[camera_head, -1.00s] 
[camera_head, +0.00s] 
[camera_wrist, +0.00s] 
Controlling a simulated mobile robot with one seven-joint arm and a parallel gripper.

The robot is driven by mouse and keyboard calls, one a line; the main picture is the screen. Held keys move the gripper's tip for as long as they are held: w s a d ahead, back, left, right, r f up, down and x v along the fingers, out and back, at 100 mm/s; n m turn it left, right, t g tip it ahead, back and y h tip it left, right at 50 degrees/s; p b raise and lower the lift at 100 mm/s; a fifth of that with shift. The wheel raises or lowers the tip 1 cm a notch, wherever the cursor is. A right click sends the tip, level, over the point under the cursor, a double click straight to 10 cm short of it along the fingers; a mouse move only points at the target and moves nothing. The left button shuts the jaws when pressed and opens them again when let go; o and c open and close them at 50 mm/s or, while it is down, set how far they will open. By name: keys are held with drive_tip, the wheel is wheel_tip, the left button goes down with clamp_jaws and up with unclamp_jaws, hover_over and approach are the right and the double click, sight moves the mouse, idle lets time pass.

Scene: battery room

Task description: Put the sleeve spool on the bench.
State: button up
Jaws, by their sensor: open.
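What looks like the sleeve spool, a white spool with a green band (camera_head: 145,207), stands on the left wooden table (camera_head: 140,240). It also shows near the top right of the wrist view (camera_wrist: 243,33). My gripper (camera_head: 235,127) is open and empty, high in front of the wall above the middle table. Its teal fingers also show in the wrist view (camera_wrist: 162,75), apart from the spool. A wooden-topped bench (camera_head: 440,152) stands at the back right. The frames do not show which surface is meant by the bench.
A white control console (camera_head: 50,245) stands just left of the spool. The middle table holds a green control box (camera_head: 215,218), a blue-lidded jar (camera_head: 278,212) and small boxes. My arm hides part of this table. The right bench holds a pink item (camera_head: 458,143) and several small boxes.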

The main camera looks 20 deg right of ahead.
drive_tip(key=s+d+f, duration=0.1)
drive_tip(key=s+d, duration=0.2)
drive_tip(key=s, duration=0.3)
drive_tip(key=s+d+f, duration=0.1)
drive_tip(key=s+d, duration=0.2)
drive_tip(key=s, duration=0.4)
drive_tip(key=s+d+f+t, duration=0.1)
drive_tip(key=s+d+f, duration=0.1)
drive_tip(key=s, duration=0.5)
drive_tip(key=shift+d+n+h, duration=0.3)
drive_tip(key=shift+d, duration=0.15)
-*-*-
Stated exercise:
Output the line that contains "State: button up", followed by every later line in the listing, with no line omitted and none added.

Answer in full:
State: button up
Jaws, by their sensor: open.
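What looks like the sleeve spool, a white spool with a green band (camera_head: 145,207), stands on the left wooden table (camera_head: 140,240). It also shows near the top right of the wrist view (camera_wrist: 243,33). My gripper (camera_head: 235,127) is open and empty, high in front of the wall above the middle table. Its teal fingers also show in the wrist view (camera_wrist: 162,75), apart from the spool. A wooden-topped bench (camera_head: 440,152) stands at the back right. The frames do not show which surface is meant by the bench.
A white control console (camera_head: 50,245) stands just left of the spool. The middle table holds a green control box (camera_head: 215,218), a blue-lidded jar (camera_head: 278,212) and small boxes. My arm hides part of this table. The right bench holds a pink item (camera_head: 458,143) and several small boxes.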

The main camera looks 20 deg right of ahead.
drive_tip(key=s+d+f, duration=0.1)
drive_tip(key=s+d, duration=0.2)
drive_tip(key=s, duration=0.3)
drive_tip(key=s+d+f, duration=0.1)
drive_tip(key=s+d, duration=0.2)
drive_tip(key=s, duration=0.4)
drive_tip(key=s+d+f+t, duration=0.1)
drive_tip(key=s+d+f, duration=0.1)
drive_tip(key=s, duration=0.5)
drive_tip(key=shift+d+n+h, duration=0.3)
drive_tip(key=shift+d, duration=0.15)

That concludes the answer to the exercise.